Je me suis toujours demandé comment l’ignorance pouvait servir de cache-misère à des revendications identitaires absolument infondées ; de quel islam parle-t-on ? Il existe dans la spiritualité islamique de l’humanisme, comme il en existe dans la Bible hébraïque et dans les Evangiles. Mais visiblement, ce n’est pas le sujet.

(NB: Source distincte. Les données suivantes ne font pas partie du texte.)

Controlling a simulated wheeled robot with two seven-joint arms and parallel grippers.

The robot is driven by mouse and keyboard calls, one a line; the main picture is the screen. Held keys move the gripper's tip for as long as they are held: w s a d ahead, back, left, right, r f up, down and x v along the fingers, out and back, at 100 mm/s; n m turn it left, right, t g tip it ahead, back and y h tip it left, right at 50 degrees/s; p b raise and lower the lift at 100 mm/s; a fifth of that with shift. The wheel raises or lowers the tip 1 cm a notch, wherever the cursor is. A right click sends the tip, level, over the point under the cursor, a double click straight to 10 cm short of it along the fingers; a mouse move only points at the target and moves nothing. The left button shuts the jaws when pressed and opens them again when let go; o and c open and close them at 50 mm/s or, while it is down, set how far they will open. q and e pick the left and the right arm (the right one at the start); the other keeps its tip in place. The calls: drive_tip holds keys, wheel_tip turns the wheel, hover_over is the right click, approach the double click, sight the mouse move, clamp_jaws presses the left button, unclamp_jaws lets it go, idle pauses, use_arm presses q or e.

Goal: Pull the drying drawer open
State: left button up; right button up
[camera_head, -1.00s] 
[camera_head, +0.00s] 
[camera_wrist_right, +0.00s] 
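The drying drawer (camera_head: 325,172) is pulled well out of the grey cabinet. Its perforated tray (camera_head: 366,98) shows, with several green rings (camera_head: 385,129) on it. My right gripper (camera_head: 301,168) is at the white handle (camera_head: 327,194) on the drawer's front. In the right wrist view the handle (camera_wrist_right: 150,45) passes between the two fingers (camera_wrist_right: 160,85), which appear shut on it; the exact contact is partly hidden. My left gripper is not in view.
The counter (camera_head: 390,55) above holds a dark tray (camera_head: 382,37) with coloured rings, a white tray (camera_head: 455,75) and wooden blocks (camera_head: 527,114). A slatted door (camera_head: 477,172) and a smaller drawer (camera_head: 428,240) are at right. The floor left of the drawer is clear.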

Aujourd’hui, la Realpolitik nous commande de regarder les choses en face. Et notamment de traiter un sujet des plus épineux puisqu’il touche aux racines du Droit et donc à notre éthique politique. Devons nous, avons nous le droit, de laisser sur place, sans protection ni secours, des enfants nés dans la zone irako-syrienne et dont les parents, morts ou détenus localement, ont commis des crimes de sang particulièrement horribles ? Ces enfants, souvent de très bas âge, ainsi que leurs mères (quand ils ne sont pas tout simplement orphelins), peuvent ils payer pour les crimes de leurs parents ? Après tout, ils n’ont pas demandé à venir au monde dans de telles conditions … Voici une référence à ce qu’on nomme l’individualisme religieux, notamment dans le chapitre 18 du livre d’Ezéchiel : les fils ne paieront pas pour les pères, ni les pères pour leurs fils. C’est l’affirmation de la responsabilité individuelle et le rejet de la culpabilité collective, trans- générationnelle.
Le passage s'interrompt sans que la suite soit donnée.